» **Directive**
Set down the material exactly as given, please, from its first line through the line that includes "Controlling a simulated".

» **Given material**
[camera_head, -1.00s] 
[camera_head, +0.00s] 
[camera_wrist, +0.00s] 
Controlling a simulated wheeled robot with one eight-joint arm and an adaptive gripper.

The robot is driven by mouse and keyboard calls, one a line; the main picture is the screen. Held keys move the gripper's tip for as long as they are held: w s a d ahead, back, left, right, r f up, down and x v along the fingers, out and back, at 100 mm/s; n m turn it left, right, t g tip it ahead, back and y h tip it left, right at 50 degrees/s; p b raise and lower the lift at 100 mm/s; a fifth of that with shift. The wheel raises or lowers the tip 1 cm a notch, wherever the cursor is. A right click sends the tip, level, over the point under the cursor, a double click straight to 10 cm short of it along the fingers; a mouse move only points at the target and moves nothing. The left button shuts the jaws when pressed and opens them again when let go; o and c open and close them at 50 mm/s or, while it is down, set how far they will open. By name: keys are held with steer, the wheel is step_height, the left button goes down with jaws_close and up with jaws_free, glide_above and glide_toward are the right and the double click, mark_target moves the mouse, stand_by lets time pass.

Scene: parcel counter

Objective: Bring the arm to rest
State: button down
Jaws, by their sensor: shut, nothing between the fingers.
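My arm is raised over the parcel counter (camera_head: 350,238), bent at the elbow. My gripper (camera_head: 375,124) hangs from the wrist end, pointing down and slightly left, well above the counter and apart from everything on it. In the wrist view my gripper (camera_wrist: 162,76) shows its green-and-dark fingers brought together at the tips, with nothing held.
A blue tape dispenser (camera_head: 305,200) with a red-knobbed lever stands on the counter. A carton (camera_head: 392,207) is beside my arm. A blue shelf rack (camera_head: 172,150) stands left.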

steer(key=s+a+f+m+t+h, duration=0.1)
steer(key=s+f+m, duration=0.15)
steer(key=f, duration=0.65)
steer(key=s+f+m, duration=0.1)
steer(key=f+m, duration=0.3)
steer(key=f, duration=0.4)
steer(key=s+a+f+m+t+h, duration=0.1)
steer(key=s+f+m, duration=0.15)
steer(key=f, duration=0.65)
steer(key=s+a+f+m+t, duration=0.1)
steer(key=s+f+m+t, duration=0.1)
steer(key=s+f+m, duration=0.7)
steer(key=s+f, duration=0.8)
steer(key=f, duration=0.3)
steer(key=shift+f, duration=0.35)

» **Complete answer**
[camera_head, -1.00s] 
[camera_head, +0.00s] 
[camera_wrist, +0.00s] 
Controlling a simulated wheeled robot with one eight-joint arm and an adaptive gripper.

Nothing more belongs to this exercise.